── Supplied information

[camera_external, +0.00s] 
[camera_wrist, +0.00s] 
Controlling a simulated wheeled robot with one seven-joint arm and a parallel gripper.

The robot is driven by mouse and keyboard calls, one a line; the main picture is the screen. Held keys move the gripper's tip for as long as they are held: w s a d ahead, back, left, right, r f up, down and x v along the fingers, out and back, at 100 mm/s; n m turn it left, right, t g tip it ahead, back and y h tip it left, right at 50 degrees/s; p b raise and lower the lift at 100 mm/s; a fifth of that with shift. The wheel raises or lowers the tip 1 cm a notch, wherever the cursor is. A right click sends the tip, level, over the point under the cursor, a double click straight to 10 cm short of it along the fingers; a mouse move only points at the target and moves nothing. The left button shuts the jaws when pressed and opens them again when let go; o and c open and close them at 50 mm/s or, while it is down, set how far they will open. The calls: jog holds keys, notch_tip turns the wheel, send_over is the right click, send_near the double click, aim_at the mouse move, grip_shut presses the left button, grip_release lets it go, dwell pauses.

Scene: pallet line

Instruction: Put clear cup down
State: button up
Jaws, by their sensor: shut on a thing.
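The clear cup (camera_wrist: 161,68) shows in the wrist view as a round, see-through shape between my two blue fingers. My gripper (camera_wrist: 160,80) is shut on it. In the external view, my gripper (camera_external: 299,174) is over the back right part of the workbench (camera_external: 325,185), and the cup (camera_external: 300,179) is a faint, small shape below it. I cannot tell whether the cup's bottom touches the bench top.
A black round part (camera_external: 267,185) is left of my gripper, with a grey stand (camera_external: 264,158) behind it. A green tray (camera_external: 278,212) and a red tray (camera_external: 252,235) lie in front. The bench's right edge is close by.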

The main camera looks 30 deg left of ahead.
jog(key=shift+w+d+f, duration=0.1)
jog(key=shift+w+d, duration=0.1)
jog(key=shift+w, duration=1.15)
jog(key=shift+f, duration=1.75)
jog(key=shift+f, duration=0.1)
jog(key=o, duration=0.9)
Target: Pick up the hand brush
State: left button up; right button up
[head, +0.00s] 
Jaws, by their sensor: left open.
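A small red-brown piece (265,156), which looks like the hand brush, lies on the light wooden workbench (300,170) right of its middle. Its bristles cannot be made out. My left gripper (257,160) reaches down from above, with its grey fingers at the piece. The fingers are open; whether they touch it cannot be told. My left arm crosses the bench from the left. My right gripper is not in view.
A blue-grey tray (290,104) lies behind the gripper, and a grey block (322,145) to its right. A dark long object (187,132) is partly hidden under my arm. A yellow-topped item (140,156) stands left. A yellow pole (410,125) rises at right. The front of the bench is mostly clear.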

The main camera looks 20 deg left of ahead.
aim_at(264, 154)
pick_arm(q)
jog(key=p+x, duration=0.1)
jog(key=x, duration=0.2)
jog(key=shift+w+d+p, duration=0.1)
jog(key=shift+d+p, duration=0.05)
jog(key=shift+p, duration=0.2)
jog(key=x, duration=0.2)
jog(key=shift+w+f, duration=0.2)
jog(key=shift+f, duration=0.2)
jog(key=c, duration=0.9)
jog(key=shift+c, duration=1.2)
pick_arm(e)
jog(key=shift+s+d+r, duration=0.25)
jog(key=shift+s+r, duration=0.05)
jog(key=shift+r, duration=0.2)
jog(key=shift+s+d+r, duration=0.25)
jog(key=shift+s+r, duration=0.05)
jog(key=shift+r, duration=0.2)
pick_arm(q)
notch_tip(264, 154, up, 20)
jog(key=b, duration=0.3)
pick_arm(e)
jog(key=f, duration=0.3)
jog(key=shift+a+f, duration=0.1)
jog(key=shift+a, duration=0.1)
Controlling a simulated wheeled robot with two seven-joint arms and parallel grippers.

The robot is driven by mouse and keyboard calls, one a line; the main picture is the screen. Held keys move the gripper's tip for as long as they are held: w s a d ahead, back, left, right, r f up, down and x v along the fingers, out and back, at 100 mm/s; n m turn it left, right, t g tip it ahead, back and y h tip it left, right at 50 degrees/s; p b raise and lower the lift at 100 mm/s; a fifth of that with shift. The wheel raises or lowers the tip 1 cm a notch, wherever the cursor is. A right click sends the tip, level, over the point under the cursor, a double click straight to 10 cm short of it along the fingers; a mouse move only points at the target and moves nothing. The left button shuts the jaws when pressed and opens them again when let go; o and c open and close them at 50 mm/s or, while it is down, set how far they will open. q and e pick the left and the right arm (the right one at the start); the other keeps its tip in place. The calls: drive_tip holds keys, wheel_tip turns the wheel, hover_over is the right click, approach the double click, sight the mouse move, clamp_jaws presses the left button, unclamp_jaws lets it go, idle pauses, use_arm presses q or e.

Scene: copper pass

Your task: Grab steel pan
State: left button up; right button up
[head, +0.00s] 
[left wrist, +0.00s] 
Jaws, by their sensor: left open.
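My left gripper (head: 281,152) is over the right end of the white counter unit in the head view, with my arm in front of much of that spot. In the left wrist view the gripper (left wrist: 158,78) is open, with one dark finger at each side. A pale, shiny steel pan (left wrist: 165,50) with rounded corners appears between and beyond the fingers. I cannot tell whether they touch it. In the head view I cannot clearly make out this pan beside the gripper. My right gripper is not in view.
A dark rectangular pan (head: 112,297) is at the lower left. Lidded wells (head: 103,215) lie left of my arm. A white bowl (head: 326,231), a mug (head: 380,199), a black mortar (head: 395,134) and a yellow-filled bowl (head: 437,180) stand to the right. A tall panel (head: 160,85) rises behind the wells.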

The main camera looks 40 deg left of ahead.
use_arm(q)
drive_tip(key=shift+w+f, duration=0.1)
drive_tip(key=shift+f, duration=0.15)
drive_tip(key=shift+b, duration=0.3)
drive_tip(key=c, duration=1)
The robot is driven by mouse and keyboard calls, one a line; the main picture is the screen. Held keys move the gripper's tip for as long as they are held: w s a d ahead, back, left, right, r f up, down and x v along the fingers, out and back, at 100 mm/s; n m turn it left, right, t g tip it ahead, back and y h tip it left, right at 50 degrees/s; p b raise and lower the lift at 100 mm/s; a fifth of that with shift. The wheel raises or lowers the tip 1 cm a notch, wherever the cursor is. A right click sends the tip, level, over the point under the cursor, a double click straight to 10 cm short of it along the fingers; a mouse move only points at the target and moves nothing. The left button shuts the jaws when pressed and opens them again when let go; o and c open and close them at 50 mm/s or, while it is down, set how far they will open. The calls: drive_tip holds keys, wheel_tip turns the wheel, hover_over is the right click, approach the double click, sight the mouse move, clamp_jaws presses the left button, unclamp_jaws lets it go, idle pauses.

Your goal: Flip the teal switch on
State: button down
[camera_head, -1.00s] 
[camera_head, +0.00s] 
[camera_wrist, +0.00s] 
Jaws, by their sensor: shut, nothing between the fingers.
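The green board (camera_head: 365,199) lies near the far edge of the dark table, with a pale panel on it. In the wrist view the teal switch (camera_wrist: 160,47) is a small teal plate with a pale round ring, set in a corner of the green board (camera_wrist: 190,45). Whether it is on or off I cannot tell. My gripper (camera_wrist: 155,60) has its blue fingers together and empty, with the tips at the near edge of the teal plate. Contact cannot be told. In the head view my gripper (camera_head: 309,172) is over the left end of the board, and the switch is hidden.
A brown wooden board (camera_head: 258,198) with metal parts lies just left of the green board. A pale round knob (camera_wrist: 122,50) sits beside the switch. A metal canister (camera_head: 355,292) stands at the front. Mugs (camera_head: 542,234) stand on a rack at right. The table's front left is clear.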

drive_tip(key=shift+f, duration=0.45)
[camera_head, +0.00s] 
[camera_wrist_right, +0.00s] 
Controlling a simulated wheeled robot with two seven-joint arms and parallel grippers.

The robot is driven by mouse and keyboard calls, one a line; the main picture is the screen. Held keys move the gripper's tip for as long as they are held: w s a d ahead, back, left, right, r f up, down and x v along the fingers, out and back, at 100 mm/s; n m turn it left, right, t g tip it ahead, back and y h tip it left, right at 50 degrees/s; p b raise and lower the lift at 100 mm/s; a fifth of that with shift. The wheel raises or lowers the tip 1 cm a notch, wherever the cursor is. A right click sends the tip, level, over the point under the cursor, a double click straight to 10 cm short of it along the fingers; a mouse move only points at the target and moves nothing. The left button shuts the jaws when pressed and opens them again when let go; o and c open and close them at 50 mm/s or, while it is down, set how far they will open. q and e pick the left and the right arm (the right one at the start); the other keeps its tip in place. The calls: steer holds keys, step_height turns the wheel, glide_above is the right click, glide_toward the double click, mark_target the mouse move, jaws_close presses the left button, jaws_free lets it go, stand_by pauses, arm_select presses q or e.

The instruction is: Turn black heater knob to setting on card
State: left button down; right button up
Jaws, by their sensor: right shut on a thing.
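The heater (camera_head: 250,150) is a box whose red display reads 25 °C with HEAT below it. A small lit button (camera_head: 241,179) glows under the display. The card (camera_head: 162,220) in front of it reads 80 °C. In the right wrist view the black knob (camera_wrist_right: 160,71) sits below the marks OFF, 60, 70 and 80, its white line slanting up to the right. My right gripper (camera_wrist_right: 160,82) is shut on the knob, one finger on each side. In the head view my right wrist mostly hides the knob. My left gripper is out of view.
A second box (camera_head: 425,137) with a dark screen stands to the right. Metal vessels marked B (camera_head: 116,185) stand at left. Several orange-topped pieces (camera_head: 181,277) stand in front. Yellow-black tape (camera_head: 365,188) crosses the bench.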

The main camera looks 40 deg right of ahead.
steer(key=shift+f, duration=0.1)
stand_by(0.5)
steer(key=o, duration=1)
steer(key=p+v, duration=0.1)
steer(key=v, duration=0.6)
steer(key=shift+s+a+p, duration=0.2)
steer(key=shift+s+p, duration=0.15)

────

## What to work on
Collect from the data above every line that includes "Scene".

## Task answer
Scene: pallet line
Scene: copper pass

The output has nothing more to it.